What is Nationalism? Why are the students of the institutions of higher education in general, and IIT Madras, Hyderabad Central University and JNU being persecuted and branded as anti-national? It is to be noted the aforesaid institutions are ranked in the top five in the country by the Ministry of Human Resource Development. Is the nationalism, as the mythological claim of the right wing extremism, a legacy of some antiquity? Nationalism is not the legacy of any real or mythical past but a historically evolved modern ideology of the modern nation state that rose in Europe on the ruins of a regressive feudalism. As Benedict Anderson has rightly pointed out in The Imagined Communalities, the concept of nationalism as a new identity criterion and as a hegemonic ideology “was born in an age when Enlightenment and revolutions were destroying the legitimacy of divinely ordained hierarchical dynastic realm”. In pre modern days, there was no nationalism but loyalty to the “divinely ordained” and the divinity of the ruler’s authority was testified by the religion as its ideology. From the beginning of the premeditated attack on JNU with aggressive slanderous campaigns, of RSS think tank is pooling its all the intellectual resources to link the death of a soldier on the border with JNU’s “anti-nationalism”. In pre-modern days, the soldier of the king’s army was not moved by any patriotic sense but as a mercenary warrior with allegiance of loyalty to his employer, the king or the feudal lord in the same way as Indian soldier of British Indian army owed allegiance to the colonial rulers. People do not join army for patriotism but for a secure job.
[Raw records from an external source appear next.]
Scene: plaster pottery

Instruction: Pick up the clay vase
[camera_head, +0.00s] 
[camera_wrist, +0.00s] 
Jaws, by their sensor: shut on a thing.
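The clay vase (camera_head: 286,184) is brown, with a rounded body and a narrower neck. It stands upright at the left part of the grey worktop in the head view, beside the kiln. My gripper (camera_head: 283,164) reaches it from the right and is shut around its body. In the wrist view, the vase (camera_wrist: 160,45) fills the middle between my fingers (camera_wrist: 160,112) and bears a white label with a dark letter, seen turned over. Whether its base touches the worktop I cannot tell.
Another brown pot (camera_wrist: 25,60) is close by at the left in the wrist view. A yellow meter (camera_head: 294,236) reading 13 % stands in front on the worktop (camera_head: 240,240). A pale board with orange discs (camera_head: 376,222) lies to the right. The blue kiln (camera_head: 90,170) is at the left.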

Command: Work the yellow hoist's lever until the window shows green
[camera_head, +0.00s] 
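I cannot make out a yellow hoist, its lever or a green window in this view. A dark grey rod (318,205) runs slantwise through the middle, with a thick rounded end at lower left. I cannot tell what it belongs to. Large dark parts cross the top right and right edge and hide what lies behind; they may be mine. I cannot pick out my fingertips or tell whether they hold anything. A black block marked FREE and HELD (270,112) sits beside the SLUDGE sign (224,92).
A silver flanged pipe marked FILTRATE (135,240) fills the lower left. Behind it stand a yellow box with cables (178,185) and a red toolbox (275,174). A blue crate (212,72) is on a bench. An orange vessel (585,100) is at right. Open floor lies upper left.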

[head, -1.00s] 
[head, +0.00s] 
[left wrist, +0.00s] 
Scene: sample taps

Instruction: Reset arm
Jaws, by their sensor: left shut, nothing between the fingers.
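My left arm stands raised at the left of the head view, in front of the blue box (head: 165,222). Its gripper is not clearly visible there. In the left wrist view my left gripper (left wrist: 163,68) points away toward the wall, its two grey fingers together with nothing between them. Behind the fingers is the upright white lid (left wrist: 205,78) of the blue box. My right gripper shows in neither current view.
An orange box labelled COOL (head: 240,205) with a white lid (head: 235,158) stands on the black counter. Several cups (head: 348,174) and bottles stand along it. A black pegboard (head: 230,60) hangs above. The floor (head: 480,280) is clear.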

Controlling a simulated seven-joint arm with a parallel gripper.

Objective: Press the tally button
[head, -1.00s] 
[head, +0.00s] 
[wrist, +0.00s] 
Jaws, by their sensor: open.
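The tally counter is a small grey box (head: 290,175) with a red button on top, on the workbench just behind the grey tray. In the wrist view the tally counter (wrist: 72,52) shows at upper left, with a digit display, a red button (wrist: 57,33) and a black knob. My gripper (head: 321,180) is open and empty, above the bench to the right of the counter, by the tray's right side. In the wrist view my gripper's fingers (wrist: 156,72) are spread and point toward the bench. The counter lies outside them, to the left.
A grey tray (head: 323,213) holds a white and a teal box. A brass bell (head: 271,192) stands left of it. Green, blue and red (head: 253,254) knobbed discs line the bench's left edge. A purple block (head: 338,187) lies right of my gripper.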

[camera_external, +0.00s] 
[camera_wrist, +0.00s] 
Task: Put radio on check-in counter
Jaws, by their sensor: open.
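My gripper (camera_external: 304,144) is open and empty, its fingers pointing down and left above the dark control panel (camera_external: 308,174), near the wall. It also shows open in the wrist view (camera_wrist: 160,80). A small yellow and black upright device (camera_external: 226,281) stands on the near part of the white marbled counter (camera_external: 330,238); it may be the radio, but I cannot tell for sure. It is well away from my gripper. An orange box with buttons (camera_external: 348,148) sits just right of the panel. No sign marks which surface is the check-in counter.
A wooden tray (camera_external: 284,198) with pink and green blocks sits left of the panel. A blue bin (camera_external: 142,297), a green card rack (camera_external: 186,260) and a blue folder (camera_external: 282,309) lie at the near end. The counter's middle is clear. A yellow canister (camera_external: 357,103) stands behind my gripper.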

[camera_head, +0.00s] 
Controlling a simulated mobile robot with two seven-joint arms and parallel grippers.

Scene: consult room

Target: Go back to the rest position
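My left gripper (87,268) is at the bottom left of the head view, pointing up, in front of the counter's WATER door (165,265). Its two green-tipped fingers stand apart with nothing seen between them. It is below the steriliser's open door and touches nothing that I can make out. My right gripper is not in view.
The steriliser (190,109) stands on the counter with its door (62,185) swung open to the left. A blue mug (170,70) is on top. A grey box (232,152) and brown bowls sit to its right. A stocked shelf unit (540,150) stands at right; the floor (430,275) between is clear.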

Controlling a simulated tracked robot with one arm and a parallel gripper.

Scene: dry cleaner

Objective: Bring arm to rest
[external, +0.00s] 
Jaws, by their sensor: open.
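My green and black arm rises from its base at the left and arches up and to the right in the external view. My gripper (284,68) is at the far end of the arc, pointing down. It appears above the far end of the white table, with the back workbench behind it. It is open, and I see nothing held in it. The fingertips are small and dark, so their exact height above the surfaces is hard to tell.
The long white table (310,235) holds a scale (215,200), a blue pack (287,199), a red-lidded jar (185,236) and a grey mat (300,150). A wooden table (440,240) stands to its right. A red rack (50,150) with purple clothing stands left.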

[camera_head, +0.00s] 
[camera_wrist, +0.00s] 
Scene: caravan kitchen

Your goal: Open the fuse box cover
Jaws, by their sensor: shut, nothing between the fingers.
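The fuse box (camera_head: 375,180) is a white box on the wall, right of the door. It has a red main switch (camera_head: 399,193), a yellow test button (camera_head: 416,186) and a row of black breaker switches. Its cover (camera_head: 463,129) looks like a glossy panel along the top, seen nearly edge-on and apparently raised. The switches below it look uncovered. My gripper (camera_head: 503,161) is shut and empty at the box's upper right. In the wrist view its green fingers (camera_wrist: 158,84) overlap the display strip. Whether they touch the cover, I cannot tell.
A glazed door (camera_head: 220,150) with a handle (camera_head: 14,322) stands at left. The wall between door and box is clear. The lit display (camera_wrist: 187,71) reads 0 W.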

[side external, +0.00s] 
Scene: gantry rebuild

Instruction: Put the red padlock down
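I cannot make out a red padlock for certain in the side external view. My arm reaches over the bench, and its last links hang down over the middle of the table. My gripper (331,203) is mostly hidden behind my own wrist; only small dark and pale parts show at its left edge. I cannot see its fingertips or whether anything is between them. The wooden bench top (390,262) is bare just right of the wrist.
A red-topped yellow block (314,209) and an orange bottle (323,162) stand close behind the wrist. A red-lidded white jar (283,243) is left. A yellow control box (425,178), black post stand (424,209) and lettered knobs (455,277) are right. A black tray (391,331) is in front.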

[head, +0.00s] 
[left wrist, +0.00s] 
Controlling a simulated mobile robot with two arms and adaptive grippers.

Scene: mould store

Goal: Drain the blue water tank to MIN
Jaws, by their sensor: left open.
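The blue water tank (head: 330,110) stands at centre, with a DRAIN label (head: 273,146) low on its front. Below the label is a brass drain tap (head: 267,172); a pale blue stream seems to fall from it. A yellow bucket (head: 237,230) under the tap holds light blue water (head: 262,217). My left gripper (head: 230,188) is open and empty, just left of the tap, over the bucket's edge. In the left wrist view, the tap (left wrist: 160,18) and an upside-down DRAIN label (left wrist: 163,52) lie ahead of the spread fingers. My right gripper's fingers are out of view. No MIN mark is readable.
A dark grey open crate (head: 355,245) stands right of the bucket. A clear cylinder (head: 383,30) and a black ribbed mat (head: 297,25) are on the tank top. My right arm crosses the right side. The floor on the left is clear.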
In Europe, nationalism emerged as an ideology of the modern nation state to validate the authority of the national government. The God, as source of the validity of authority was replaced by an abstract idea of “people” and religion was replaced by an undefined notion of “nationalism” as the validating ideology. Historically sedition and anti-nationalism have been used to silence the political dissent. As is well known that the Sedition Law, under which the JNU students are charged, was enacted by the colonial rulers to crush the national movement. Nazi mayhem, persecution of political dissent under McCarthyism in 1950s in the USA and authoritarianism of emergency days in India are just the few glaring examples of oppression in the name of nationalism and perceived national security.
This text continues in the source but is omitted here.